From boardroom to dashboard: Q&A with the Aumni KPI solutions team

With the release of KPI User Inputs, Aumni users can now directly add company performance data into the platform, unlocking faster insights and more flexibility in portfolio monitoring. We spoke with Kyle Barnett and Adam Simari about why this feature matters, how it fits into existing workflows, and best practices for getting the most out of it.
Q. How does KPI User Inputs fit into the existing Aumni KPI user workflow?
Kyle: Our KPI customers are constantly receiving data; whether it’s via monthly investor updates, quarterly financial reports or bi-annual board decks. Historically, our customers’ KPI data could only change if they let us know what needs to be changed. Now, they have the power to update any metric across any time period for any company. They no longer need to wait for our quarterly collection cycle to roll around or for our ingestion team to process updated metrics. If a GP grabs lunch with a founder and receives updated values, they can login to the application to make the appropriate changes.
Adam: KPI User Inputs is an invaluable tool. Due to a multitude of factors, such as financial restatements or changes in methodology, historical data Aumni receives can change over time. When investors need to quickly access the latest performance data for a PortCo, they can utilize the tool to add their own notes from internal knowledge, update crucial ratios and calculations, and fix errors that founders have communicated to them. This eliminates the bottleneck of needing to communicate these changes with Aumni first and wait for the data update to be completed on our backend. The KPI User Inputs tool unlocks real-time changes and insights for customers while eliminating inefficiencies.
Q. What are some practical examples of when a user might manually input KPIs?

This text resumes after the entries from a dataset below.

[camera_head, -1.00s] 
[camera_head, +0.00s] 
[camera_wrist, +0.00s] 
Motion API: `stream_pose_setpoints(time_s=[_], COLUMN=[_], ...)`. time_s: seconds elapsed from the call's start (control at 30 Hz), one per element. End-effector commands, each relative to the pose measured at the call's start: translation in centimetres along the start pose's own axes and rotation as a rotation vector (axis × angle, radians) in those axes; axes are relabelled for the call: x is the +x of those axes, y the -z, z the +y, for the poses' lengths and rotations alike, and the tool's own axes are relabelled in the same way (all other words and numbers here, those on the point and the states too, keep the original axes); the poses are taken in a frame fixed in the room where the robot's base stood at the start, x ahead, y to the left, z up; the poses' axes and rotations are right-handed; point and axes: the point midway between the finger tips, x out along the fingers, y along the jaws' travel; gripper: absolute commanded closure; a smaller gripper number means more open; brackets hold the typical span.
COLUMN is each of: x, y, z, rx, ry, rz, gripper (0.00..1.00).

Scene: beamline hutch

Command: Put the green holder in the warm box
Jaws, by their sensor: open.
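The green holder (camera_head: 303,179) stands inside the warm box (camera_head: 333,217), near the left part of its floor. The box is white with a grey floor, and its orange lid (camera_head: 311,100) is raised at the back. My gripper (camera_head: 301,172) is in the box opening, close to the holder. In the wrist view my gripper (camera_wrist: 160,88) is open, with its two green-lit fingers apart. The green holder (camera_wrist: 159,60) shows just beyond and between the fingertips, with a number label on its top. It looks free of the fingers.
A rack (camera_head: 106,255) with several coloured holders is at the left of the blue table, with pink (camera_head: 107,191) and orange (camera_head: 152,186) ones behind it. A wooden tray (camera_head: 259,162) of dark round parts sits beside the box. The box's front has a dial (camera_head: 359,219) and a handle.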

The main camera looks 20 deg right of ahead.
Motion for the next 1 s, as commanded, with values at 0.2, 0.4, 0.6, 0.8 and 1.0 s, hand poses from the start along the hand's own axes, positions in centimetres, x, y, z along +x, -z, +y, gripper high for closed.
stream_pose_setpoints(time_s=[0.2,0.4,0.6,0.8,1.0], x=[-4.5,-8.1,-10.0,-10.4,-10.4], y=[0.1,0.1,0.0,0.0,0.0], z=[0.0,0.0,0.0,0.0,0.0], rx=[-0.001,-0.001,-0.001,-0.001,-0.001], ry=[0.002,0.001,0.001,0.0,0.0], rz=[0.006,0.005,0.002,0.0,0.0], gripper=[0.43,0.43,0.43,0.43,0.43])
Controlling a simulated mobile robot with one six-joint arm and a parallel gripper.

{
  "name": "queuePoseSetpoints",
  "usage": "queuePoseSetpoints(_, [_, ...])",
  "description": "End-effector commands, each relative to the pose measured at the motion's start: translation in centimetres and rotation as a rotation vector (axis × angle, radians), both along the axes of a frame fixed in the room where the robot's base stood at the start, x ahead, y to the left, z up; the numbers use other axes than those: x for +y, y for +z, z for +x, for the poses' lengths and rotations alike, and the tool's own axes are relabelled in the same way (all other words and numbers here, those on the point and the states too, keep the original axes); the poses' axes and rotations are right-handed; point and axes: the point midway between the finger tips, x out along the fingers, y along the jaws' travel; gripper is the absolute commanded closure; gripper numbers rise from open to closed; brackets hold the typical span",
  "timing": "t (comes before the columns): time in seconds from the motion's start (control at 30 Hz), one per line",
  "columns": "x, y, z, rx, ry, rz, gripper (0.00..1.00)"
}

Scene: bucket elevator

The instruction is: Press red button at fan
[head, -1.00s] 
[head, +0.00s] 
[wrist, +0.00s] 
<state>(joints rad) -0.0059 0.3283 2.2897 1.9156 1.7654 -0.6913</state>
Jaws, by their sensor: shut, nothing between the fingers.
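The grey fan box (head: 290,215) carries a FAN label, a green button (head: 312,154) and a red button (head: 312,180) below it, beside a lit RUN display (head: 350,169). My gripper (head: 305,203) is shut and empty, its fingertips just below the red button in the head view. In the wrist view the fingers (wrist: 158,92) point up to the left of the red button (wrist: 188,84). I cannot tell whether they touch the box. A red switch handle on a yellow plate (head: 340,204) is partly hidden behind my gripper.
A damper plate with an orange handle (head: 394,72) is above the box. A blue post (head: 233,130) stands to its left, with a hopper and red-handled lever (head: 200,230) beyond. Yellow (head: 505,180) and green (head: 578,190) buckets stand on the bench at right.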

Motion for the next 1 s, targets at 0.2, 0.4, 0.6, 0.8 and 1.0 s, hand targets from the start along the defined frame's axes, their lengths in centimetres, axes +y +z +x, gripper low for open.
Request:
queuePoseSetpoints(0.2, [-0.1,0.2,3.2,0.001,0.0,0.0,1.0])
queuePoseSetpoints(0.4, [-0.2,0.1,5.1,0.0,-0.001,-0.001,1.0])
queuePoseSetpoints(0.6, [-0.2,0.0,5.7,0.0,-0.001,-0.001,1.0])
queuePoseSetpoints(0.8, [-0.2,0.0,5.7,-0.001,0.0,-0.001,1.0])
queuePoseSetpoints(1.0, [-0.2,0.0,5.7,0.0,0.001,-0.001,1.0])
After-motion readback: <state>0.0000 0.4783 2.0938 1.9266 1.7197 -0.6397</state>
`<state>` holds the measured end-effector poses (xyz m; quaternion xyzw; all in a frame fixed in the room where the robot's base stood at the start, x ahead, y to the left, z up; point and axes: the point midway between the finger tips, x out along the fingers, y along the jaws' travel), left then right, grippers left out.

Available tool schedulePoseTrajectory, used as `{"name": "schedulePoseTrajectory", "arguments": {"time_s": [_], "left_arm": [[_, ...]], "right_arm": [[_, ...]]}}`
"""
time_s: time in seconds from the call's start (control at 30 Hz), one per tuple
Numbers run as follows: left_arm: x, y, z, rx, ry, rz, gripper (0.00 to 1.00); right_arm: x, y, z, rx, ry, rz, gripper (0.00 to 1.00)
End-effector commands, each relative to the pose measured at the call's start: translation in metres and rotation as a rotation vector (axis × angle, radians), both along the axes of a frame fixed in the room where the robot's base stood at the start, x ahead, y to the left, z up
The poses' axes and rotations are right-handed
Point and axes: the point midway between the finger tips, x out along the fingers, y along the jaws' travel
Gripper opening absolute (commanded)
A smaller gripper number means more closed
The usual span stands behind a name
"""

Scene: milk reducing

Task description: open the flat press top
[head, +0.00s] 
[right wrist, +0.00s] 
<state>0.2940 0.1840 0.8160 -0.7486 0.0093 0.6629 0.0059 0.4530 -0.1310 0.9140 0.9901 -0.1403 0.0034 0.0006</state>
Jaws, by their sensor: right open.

Kyle: There are plenty of times founders input abbreviated values in the collection form for efficiency purposes. However, most of the time VC investors want to see the full value, not the abbreviated one. Our customers would be able to override what a founder submitted with the full value they want to see. Also, some founders like to stretch the truth when it comes to certain values. Our customers are able to verify a founder’s values within the documents that were attached to the collection form and input those preferred values. Finally, our customers are constantly getting information from various sources (e.g., phone calls, board meetings, email correspondence) so giving them the ability to enter data at any point is powerful.
Adam: Restatements in financial statements and models, changes in accounting methodology, errors in collection entries, audit adjustments, can all be triggers for manual inputs. These inputs become necessary and timely during workflows such as LP reporting, portfolio reviews, valuations, and audit preparation.
Q. How does this change the way Aumni extracts KPIs for companies?
Kyle: Our service model will not change - we’ll continue to perform collection and extraction as we always have. However, if there’s data that wasn’t entered via the collection form or if certain data points weren’t present in the documents that Aumni received for extraction, the customer could enter in data points if they have them on hand.
Adam: Investors can continue to trust and utilize Aumni’s collection and extraction service, but an additional layer of data coverage will provide needed context and overwrite any discrepancies in portfolio company data. Data becomes actionable and immediate, and investors can even input values before Aumni receives collection and extraction data if their deadlines don’t align with portfolio company reporting.
Q. What are the best practices for using KPI User Inputs effectively?
Adam: Standardize your definitions and calculations before entering data; agree on what metrics like ARR or Churn Rate mean for your firm so everyone inputs consistently. Document your source in the notes field, whether it came from a board deck, company email, or a call. Use it as a bridge - manual inputs are great for keeping your data current while waiting for sourced data to confirm. Leverage both data types in your reporting, combining input and sourced KPI gives you the most complete picture for LPs and internal teams.
Q. How does this feature improve collaboration between investment and operations teams?
Kyle: I believe one good benefit of this feature is to keep teams accountable for the metrics they’re submitting. Investment teams again can submit KPIs as they happen in a meeting, on a phone call etc. Additionally, operations teams can record KPIs as they receive them, and investment teams can see those updates in real time. There's no more “inbox” problem, it's visible to your whole team instantly.